The next scene takes place at some lagoon/palace where Aladdin spies on a couple of girls bathing in the pond/pool they're lounging in. His eyes land on the one who is brushing through her long dark hair that cuts into a song sequence. This girl is apparently a princess. I'd like to think that she's Jasmine, but this story is different from the Disney version. In the Disney version, Aladdin and Jasmine meet on the streets and become good friends before falling in love. Instead, Aladdin has fallen in love with a girl who he saw for a few seconds, and she doesn't even know he even exists. After the song sequence ends, he gets chased out of the palace and heads home.
Okay, this movie has been on for over ten minutes and we still don't know what the plot of this movie is even about. The viewer is supposed to know the main idea of the plot within the first ten minutes, so there's another thing that's wrong with this movie. All I've seen so far is that Wannabe Jafar man has to travel to China, and Aladdin falls in love with some pretty girl after trespassing on private property. He heads home, and runs into Wannabe Jafar man who claims to be Aladdin's "long lost uncle." After maybe ten minutes of more incoherent blabbering in front of the hole, Wannabe Jafar man then bribes Aladdin into exploring an underground cave to retrieve a lamp that is supposedly buried down there.
|Who IS this guy? Why is he wearing sunglasses in a dark cave?|
While exploring the mysterious cave, Aladdin rubs his hands together where suddenly, a giant black guy with sunglasses and an afro appears out of nowhere, claiming to be a genie...or, Genie Jordan, to be specific. Are you serious? Can this film be anymore inaccurate in regards to Arabian culture and the time period? First off, the name is way too modern to be used in that time period. Secondly, the type of sunglasses that the genie guy is wearing weren't invented until the 20th century. This is based off an Arabian FOLK tale and wasn't published until the 18th century. Obviously the writers had to have been high or completely hammered when they wrote this disaster of a story. After these two meet, random clips of them goofing off, setting things on fire, getting lost, nearly drowning when the cave spontaneously floods, or just not adding anything to the plot. I was totally lost. I literally did not understand a damn thing about their time in that cave.

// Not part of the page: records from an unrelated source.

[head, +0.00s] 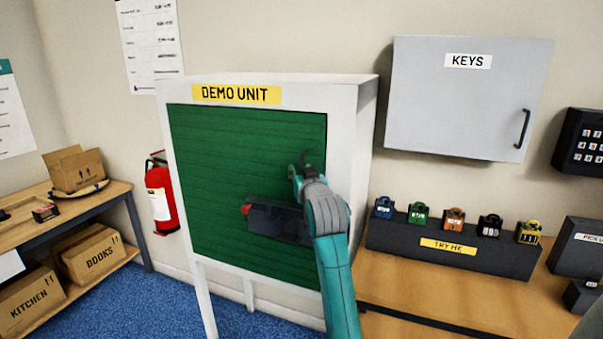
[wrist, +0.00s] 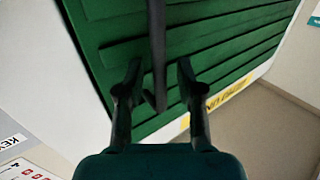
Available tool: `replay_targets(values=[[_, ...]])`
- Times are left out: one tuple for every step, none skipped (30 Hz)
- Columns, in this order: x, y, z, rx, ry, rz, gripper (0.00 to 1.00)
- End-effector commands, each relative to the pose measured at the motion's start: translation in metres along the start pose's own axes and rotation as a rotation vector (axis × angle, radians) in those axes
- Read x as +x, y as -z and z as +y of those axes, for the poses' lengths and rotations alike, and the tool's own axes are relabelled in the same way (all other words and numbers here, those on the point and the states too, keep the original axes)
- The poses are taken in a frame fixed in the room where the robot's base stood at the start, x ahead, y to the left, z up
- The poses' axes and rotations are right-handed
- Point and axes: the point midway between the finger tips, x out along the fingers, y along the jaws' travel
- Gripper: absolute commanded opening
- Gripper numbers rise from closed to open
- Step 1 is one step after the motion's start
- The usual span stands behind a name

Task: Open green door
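The green door (head: 222,170) is a slatted panel in the white cabinet labelled DEMO UNIT; it looks closed and fills the front. It also shows in the wrist view (wrist: 105,30). My gripper (wrist: 158,74) is open in front of it, with one finger on each side of a dark bar (wrist: 157,30). A gap shows on both sides of the bar, so the fingers do not look closed on it. In the head view a dark block with a red end (head: 278,220) is in front of the lower door, partly behind my teal arm; I cannot tell what it is.
A grey KEYS cabinet (head: 466,100) hangs at right. Below it, a dark TRY ME rack (head: 450,252) with several coloured locks stands on a wooden table. A red extinguisher (head: 160,195) is left of the white cabinet. A shelf with cartons stands at far left.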

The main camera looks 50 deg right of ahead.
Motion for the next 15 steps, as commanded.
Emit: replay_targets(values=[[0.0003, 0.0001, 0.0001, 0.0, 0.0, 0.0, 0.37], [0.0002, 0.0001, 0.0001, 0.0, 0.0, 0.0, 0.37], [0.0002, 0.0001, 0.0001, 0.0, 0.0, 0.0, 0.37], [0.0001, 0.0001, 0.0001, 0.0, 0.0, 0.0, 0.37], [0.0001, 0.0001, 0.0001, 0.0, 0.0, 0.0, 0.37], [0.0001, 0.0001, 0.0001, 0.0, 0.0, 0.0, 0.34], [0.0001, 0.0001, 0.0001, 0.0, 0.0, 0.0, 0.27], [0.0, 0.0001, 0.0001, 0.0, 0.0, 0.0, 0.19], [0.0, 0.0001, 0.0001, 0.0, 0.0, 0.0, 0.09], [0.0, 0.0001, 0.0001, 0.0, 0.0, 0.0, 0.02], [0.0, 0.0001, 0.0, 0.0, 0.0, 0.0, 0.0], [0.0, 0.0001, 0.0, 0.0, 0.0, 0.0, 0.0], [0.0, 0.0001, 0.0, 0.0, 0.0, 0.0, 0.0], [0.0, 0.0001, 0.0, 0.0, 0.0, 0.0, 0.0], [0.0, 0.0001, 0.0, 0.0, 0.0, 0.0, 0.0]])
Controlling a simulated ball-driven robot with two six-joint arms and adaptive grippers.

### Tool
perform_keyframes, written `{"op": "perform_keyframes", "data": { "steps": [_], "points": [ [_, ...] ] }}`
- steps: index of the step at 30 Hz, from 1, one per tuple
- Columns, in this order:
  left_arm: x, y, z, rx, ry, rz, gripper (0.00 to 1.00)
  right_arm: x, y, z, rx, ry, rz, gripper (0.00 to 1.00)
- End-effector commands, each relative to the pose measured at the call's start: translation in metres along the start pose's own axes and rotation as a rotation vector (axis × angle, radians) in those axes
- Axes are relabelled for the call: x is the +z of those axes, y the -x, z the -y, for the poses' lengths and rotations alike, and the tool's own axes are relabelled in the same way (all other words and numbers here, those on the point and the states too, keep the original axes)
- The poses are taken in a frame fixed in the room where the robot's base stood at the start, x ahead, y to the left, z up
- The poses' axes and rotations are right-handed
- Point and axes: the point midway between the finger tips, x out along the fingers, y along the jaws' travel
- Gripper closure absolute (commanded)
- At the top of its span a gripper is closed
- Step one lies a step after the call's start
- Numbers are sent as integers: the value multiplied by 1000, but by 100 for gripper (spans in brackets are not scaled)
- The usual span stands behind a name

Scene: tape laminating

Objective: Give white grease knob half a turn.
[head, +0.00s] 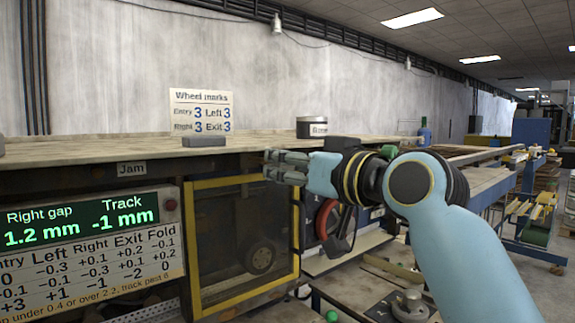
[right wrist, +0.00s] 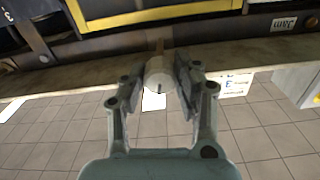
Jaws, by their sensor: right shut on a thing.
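The white grease knob (right wrist: 158,74) shows in the right wrist view as a pale round piece with a short dark mark, at the edge of the machine. My right gripper (right wrist: 161,80) has one finger on each side of it and is shut on it. In the head view my right gripper (head: 274,166) is at the front edge of the machine top, above the yellow-framed window. The knob is hidden there by the fingers. My left gripper is in neither view.
A yellow-framed guard window (head: 243,240) lies just below the right gripper. A green display (head: 82,222) reads right gap 1.2 mm, track -1 mm.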

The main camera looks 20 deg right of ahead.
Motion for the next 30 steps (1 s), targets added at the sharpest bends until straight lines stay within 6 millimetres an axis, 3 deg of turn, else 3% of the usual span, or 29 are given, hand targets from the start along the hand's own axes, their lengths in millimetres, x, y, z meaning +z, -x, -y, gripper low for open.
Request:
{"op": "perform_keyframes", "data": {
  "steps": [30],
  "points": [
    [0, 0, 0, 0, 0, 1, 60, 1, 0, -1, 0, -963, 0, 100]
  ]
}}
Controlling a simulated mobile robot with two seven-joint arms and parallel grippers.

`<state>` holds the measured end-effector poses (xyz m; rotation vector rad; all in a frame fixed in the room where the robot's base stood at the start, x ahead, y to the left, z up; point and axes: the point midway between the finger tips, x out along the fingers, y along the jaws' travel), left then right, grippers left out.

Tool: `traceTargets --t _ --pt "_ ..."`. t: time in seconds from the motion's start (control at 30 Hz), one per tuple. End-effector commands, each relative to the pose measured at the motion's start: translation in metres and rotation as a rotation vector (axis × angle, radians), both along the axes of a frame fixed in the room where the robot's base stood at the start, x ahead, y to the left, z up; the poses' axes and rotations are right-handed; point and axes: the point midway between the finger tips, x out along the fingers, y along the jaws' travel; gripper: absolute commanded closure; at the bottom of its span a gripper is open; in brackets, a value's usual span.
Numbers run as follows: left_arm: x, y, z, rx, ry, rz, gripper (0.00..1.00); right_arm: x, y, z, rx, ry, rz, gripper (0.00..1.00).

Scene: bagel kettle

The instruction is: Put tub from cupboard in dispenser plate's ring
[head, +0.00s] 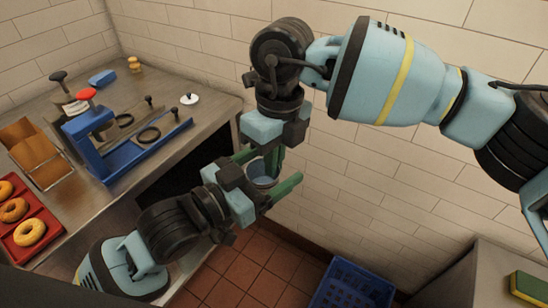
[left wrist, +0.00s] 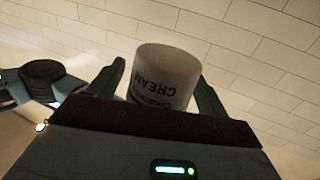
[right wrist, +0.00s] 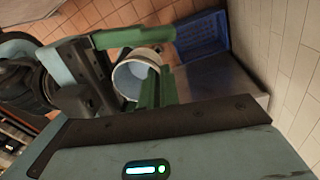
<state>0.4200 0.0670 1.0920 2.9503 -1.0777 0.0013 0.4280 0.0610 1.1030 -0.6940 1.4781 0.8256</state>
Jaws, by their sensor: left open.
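The tub (head: 262,181), white outside with "CREAM" lettering in the left wrist view (left wrist: 165,72), is held in the air beside the counter, its open top showing in the right wrist view (right wrist: 133,76). My right gripper (right wrist: 156,88) comes from above; its fingers are close together at the tub's wall and look shut on it. My left gripper (left wrist: 158,88) is open, with one finger on each side of the tub and visible gaps. The blue dispenser (head: 90,143) stands on the counter; its plate (head: 170,137) carries black rings, one nearer the front (head: 148,135).
A red tray (head: 50,239) of doughnuts and a rack with brown bags (head: 38,152) are left of the dispenser. A white lidded item (head: 190,99) lies near the counter's corner. A blue crate (head: 350,287) is on the floor. A sponge (head: 528,287) lies at right.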

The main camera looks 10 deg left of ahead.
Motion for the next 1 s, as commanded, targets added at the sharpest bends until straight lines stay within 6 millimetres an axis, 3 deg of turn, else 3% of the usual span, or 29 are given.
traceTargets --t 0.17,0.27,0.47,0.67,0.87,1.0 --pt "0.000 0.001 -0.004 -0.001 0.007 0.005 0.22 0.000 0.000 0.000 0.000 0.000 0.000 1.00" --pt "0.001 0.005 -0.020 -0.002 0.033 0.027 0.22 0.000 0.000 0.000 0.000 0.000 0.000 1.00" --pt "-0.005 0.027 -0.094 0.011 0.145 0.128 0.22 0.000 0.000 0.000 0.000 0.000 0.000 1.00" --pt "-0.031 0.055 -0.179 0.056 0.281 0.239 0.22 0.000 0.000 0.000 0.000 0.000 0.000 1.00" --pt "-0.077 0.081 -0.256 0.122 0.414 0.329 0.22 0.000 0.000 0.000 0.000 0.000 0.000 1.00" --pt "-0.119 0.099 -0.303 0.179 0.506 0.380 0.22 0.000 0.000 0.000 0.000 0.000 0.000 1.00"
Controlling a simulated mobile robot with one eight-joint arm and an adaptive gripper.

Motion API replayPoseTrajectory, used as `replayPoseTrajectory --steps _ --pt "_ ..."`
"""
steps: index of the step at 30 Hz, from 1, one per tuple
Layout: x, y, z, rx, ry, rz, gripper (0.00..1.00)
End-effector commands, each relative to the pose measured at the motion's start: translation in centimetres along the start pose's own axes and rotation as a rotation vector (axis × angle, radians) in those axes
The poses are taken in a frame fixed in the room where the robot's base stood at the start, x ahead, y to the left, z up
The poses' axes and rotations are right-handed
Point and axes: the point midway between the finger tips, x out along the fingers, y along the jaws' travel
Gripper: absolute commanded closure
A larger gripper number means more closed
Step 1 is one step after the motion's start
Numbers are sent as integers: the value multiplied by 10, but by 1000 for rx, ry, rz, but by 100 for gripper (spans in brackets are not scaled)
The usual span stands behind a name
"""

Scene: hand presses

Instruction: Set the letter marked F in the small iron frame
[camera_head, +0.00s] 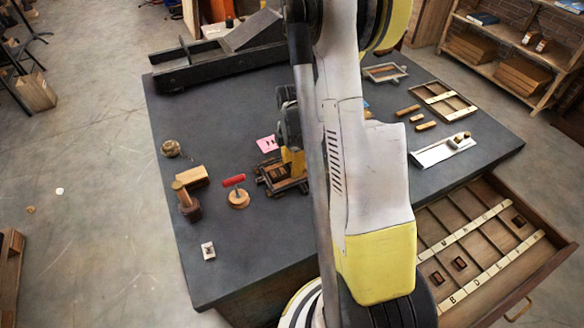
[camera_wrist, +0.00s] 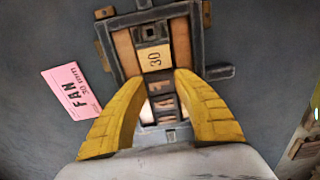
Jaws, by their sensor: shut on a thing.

Aladdin and Hipster Genie man retrieve the lamp and escape the cave after meeting an English talking bird that flies them out of the hole in the ceiling that brings them back to Aladdin's backyard. Wannabe Jafar man supposedly left and Aladdin has doubts that Wannabe Jafar man really was his uncle after all. Hold on, wait a minute. Wasn't the whole idea of Wannabe Jafar man traveling to China was for the damn magic lamp? If Aladdin got the lamp, then why the hell did he leave before Aladdin returned? Did he decide to go for a jog or went to go take a nap somewhere? Where did he go, and why did he leave?

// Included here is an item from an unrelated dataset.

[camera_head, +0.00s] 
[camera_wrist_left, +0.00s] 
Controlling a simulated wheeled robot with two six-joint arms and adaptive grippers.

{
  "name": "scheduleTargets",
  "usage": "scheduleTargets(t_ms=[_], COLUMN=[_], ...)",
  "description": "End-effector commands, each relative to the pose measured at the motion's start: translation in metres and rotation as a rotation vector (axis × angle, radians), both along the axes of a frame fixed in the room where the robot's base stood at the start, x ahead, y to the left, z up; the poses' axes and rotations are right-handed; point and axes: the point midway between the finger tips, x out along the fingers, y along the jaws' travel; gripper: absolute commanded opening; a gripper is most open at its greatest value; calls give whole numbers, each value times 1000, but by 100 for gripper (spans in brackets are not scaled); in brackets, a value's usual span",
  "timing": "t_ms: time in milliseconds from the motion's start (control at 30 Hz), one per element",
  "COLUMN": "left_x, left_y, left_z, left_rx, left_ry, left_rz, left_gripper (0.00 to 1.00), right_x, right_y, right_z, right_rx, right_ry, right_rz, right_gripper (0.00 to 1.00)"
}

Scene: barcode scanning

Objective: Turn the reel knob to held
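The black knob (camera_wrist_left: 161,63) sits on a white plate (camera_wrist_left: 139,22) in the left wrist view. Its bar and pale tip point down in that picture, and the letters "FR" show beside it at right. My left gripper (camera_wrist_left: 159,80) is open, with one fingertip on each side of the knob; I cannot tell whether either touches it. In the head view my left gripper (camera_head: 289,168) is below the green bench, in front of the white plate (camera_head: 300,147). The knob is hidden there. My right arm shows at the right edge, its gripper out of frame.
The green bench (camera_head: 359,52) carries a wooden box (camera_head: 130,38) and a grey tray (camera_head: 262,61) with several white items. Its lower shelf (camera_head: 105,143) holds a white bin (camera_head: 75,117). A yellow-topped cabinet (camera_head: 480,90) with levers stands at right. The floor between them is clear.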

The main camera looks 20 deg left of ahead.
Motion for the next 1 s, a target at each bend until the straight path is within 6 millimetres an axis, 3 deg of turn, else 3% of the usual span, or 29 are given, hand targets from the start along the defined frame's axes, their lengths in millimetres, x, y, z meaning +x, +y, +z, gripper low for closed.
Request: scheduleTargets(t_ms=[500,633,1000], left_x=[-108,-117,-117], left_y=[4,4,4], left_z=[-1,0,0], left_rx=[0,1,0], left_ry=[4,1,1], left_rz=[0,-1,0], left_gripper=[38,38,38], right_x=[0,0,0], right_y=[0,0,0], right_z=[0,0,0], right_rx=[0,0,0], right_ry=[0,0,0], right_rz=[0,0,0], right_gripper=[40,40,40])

While Aladdin is outside cleaning the lamp with a cloth, another genie appears, but only Aladdin can see him and talk to him. So in other words, if he tries communicating with non-hipster genie man in public, Aladdin has gone bonkers and lost his mind. Aladdin uses a wish to become rich so he can marry a girl that he's looked at for a total of five minutes. The girl hasn't even had a conversation with Aladdin. What if she was in an arranged marriage? Who does those things? Again, stupidity at it's finest. If Aladdin is insane, so are the writers. I guess the writers of this movie wrote this acid trip of a movie about themselves.
Later on, after another series of incoherent conversations between the Sultan and other characters that have no back story or introduction, Aladdin is suddenly famous for producing light without a flame. He succeeds, and wins the Sultan's respect so he can marry the Sultan's daughter. But isn't there supposed to be conflict? Plots can't continue without conflict or there's no story to be told.
Later on, Wannabe Jafar man gets his revenge and has Scary Gypsy lady come back to kidnap the Sultan's princess and make the palace disappear. Aladdin, Hipster Genie guy and other minions travel to find the missing palace and the wife, or whatever her name is since the voice acting and voice sync is so bad, that no one can comprehend what is going on. While journeying through the snowy mountains, that English talking bird from the mysterious cave finds Aladdin and his men and guides them to the missing palace so they can rescue the wife. Aladdin succeeds and they live a happily ever after.
Are you kidding me? I literally lost an hour of my life watching it. I've seen some pretty terrible movies in my life...but now, I can officially say this is the worst of them all. At least with The Room, I can laugh, enjoy it, and watch it because despite it's poor acting, plot holes, etc, it at least developed a cult following. This movie, however, is so bad that I literally had to dig through the depths of IMDB just to get the name of this movie. This movie was clearly found in the trash for a reason. I've never heard of "Bevanfield Films" in my life, and I'm sure they're pretty much dead too.
This movie is broken up into six parts on YouTube. If you really want to let your eyes bleed from how terribly made this movie is, knock yourself out and watch it. Don't say I didn't tell you so. Thank you for reading, and enjoy the rest of your week.